Tetouan is so far entirely unalike any Moroccan city I have visited so far. Large portions of both the medina and new city are filled with colonial Spanish architecture, and there is little which would make it counterintuitive to hear it was where Franco announced his rebellion to begin the Spanish Civil War. The remains of this influence can still be seen in gated and boarded old buildings, although I have been told Tetouan is nowhere near as dilapidated as Tangier. The landscape around Tetouan also separates it from the major other cities we have visited. Marrakesh, Rabat, and Meknes are flat, or at the very most, hilly. Fes is nestled in the foothills, and has considerable inclines throughout the city. Tetouan is built-up, and a modern city in contrast to Chefchaouen, but all around us the imposing and harsh Rif mountains tower over the valley.

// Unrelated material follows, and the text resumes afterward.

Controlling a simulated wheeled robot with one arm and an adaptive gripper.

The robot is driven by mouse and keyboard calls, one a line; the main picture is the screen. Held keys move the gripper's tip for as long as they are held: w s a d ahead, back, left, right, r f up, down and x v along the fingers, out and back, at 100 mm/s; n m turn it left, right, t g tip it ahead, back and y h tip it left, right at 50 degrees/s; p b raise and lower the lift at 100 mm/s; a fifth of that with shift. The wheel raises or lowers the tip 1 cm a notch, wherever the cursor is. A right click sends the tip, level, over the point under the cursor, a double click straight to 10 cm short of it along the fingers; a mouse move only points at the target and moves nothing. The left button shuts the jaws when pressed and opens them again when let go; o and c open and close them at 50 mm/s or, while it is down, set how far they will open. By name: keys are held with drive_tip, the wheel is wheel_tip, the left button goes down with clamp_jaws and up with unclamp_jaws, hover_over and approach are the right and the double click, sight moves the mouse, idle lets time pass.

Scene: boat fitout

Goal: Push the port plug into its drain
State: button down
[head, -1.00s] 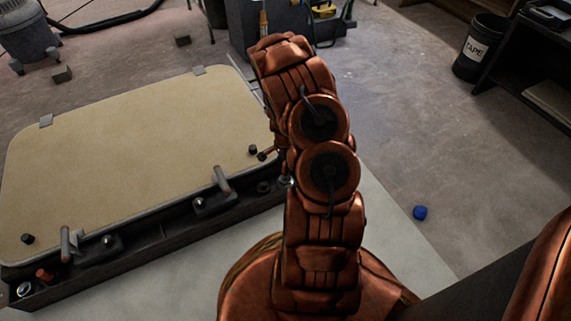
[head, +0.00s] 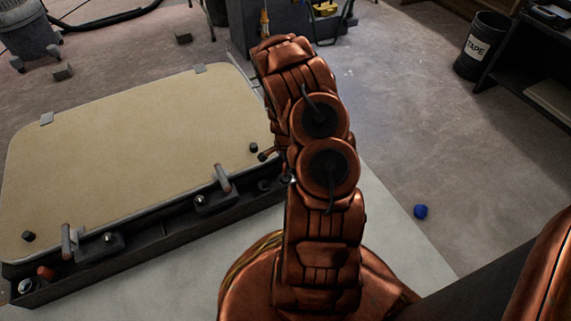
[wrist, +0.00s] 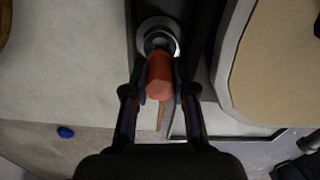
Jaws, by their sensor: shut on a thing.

Tangier was the great International City of artists and degenerate laissez-faire, but Tetouan was the Spanish colonial capital, and still feels just as appropriate as a bridge between Morocco and Europe. This time of year, most of the beachcombing tourists who visit in the summer are absent, and almost everyone we see around us is Moroccan. In the conservative north, most of the women wear headscarves, and the traditional jellaba is even more common here than in Fes. Yet surrounding us, nearly every building around our hotel in the new city, or as we walk blocks of the medina near the royal palace and the mellah, we find the tired vestiges of fallen colonial empires, formerly stately rows of conventional European designs, now in varying states of mild disrepair, although much of the city is indeed quite nice.
Tetouan changed tremendously over the last century. In the last hundred years, it has witnessed the rise and fall of the Protectorate of Morocco, been a colonial capital and reduced to something approaching a regional administrative hub, and seen nearly its entire Jewish population, which once was among the most populous in Morocco, leave not long after the Europeans.
In Tangier, I sat in a cafe frequented by such luminaries (although some may argue they would be more analogous to a blacklight) as William Burroughs, Jack Kerouac, and Tennessee Williams, and saw at the American Legation a letter written by the hand of Abraham Lincoln, and the so-called pervasive atmosphere of the decay of the City that Once Was is nowhere near what I had been led to believe. Tangier, so maligned by unwitting tourists, truly does not seem so intimidating; Tangier, so mourned by the doddering relics of the Beat and hippie generations, truly does not seem so faded. Maybe I've become desensitized to the nuances of Morocco after having been submerged in them for nearly three months.
So here we are, six days to the finish. What have I learned from Morocco? How have I changed? We leave for Spain tomorrow, and some patterns haven't changed at all. I probably, almost assuredly, haven't always made the most of my time. I will leave with things I wanted to do in Morocco and didn't, I suppose leaving an excuse to return. Like the ends of so many marking periods at school, procrastinated work comes to a head, and I here I am, completing five blog posts in one night to try to meet my quota. As I have said before and reiterated many times, I try not to judge the present, and wait for a less emotionally charged future where I can more acutely assess the results of my journey, but I can say now that I feel lighter, and not at all in the physical sense, to which can attest three months of delicious Moroccan food, but more energetic, and if not necessarily any more flexible, more aware of my recurring inflexibility, but, most of all, ready to see home. Morocco has been great, and I have no regrets about coming here; far from that, I now have memories I will cherish for the rest of my life, and I am unshakably certain that, whatever my final assessment will be and whatever details it will hold, I will have a greatly positive impression of both the country and my time here, and I absolutely intend to return. Nonetheless, there's something to be said for the familiar, and though I know when I return home I will miss this country, what that means most is that the Atlantic Ocean is one giant, insolvable dilemma - would only that America could be separated from here by some distance so minimal as the Mediterranean. Even so, the full impact of leaving really hasn't hit me yet - I've packed, and have only a little typing to go before I sleep (for however short a time). Maybe in waking again the crisis of moving out will settle in.